Standard & Poor’s lowered more public finance ratings than it raised in the fourth quarter of 2011.

In a report released Monday, the rating agency said the quarter’s downgrade-to-upgrade ratio was 1.51 to 1.

Looking at sectors within public finance in the quarter, it said state and local governments had a downgrade-to-upgrade ratio of 1.39.

Despite downgrades to the state and local government sector, 93% of all ratings are A-minus or higher.

No state ratings were changed in the quarter. Standard & Poor’s did change the outlook for Arizona’s AA-minus to stable from negative.

Despite utilities generally doing well in the quarter, S&P gave multi-notch downgrades to a few.

In California, the agency downgraded the Foresthill Public Utility District to B from A-minus, the Oxnard Financing Authority’s revenue bonds to BBB from A-plus, and the city of Lomita’s revenue bonds to A-minus from AA-minus.

Among the public finance bodies Standard & Poor’s rated in the fourth quarter, there were three defaults: Jones County, Texas, the Texas Midwest Public Facilities Corp. and the Greater Wenatchee, Wash., Regional Events Center Public Facilities District.

While Standard & Poor’s downgraded more than it upgraded in public finance in the third and fourth quarters, excluding housing, the reverse was true for all of 2011. For the year, the upgrade-to-downgrade ratio, excluding housing, was 1.32 to 1.

Housing “includes many ratings that reflect credit substitution from third-party banks or government-sponsored entities,” analysts noted. “In the housing sector, downgrades heavily outnumbered upgrades for the year, at a rate of 26.05 to 1 — mostly because of the 1,835 downgrades of government-supported issues following the lowering of the U.S. sovereign credit rating.”

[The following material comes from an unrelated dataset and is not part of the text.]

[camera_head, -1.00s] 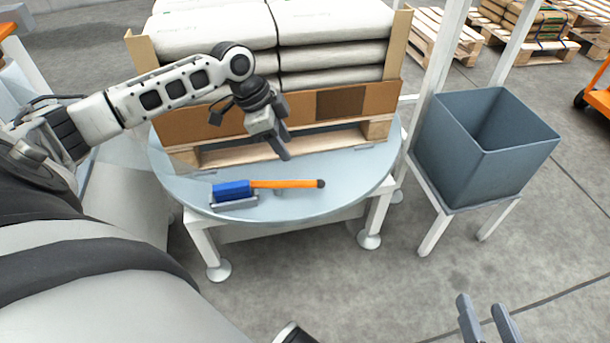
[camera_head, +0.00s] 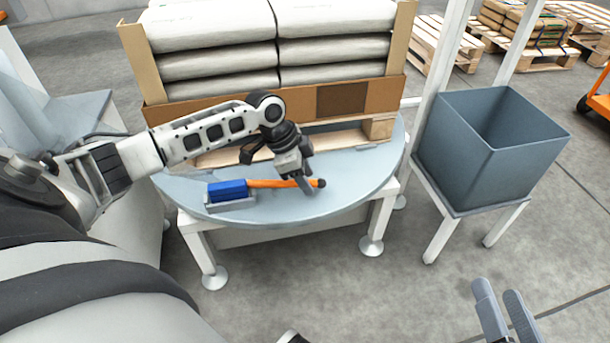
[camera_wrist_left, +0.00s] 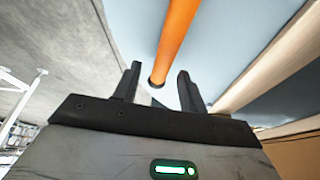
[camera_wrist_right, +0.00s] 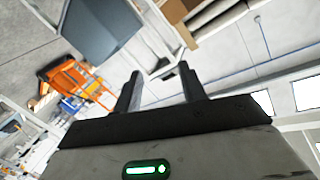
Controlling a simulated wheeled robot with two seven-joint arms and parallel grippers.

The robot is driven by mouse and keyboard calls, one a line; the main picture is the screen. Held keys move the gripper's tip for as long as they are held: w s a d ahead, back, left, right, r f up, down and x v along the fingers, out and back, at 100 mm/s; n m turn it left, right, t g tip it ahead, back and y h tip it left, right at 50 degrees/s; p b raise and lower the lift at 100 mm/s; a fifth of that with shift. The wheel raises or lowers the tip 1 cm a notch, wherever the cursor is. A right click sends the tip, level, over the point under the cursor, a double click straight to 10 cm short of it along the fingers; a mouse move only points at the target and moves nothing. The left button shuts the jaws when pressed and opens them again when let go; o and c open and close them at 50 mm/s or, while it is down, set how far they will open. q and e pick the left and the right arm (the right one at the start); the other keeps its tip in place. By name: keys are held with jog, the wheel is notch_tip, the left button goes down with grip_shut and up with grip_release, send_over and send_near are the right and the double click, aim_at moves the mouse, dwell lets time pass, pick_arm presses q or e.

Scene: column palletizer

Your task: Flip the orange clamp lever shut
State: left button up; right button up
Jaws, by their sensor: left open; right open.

Standard & Poor’s on Aug. 5 cut the United States to AA-plus from AAA.

Despite downgrades in the state and local government sector in the year’s second half, the agency said the sector was up overall for the year, with an upgrade-to-downgrade ratio of 1.28 to 1.

Standard & Poor’s was less negative in the fourth quarter than Moody’s Investors Services and Fitch Ratings. While S&P had a downgrade-to-upgrade ratio of 1.51 to 1 for the quarter, Moody’s comparable ratio was 4.8 to 1 and Fitch’s was 2.4 to 1.

Standard & Poor’s was also much more positive about public finance developments for the entirety of 2011 than were either Moody’s or Fitch.

Whereas S&P’s upgrade-to-downgrade ratio for the year was 1.32 to 1, Moody’s downgrade-to-upgrade ratio was 4.1 to 1 and Fitch’s downgrade-to-upgrade ratio was 2.1 to 1.

The credit rating agencies have also released outlooks for the current year.

Standard & Poor’s said that states face continued austerity even though their credit should remain stable. It also expects a similar story for the entire public finance sector in 2012.

In mid-December, Fitch released a report saying it had a stable outlook for states in 2012. On Thursday, Laura Porter, managing director for state ratings, said Fitch was maintaining the stable outlook for 2012.

Fitch has no single outlook for local governments. It says that sector faces two major challenges in 2012: an expected inflation-adjusted 13% decline in property values, and the challenge of cutting labor costs after most other easier-to-cut non-labor expenses have been eliminated.

Moody’s has a negative outlook for both states and localities in 2012. However, in a report released Monday, it said that “absent a dramatic intensification of the [European] debt crisis,” municipalities should be able to manage the effects of this crisis.